YuriCat / MuZeroJupyterExample

63 stars 15 forks source link

Recent progress #4

Open ZHANGRUI666 opened 4 years ago

ZHANGRUI666 commented 4 years ago

Hi,Yuri!how are you there? and I want to know about your recent progress in Muzero project, has your model converged?I built my Muzero to play renju,but after several hundred epochs of training, it still showed little enhancement too, which makes me kind of frustrated, would you share with me some intermediate output of the model such as hideen status, the predicated probability or evaluated value of one particular board configuration? we can communicate each other and analyse the problem

YuriCat commented 4 years ago

Hi,

These days I'm not touching Muzero code. I would be appreciate if you find new key points to archirve good result.

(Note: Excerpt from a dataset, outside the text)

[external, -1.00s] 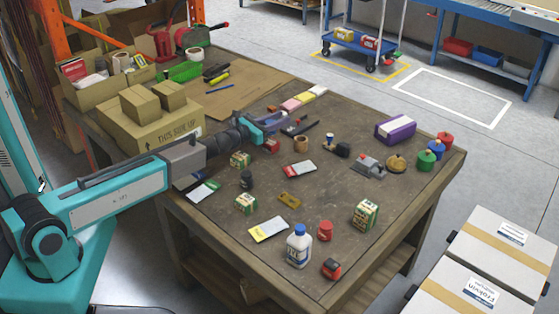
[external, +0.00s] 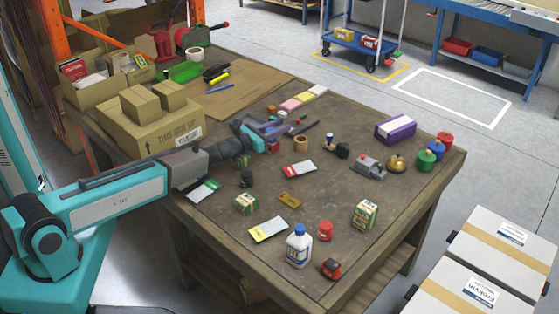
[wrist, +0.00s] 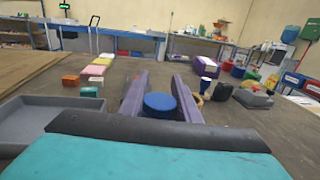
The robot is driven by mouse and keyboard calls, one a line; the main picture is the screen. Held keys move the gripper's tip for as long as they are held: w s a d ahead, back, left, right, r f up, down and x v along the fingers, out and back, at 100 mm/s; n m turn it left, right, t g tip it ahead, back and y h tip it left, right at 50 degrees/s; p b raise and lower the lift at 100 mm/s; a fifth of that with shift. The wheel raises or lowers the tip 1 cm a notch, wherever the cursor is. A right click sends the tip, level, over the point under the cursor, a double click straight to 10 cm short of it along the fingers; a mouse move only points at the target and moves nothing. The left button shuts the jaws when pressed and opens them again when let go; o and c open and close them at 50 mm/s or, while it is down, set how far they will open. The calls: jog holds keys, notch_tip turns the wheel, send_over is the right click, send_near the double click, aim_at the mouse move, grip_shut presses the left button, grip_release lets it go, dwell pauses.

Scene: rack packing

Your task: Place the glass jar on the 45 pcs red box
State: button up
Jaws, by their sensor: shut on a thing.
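My gripper (external: 285,127) reaches low over the back left part of the workbench (external: 335,210). In the wrist view my gripper (wrist: 159,84) has its two purple-grey fingers on either side of a round, blue-topped thing (wrist: 160,103), and it is shut on it. Only its top shows clearly, so I cannot tell if it is the glass jar. A small red thing (external: 274,146) shows just below the gripper. A red and black box (external: 331,268) lies at the front edge. No "45 pcs" label is readable.
A white bottle with a blue cap (external: 299,246), a red canister (external: 325,230) and green-white boxes (external: 365,214) stand nearer the front. A purple box (external: 395,130) and round-knobbed pots (external: 427,158) are at the right. Stacked cartons (external: 155,132) stand left.

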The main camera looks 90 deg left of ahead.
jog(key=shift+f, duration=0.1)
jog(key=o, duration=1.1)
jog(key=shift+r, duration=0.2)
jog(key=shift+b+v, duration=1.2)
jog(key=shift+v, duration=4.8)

After other RL experiments, I found that ReLU sometimes worked worse than other activations for small neural nets.

ZHANGRUI666 commented 4 years ago

Thanks for your reply! Yuri, I am glad to hear your response, I inspect the hidden status these days, and i try to reveal as more details as possible , if i have any discoveries,i will tell you . ReLU-driven neural nets do have some flaw i think, and i expect your further advance in this field Figure_1

YuriCat commented 4 years ago

Hi, @ZHANGRUI666

I found careless bug in tree search method. Encoded abstract state had not been updated when descending search tree. Unbelievable! After I fixed it, training looks going well.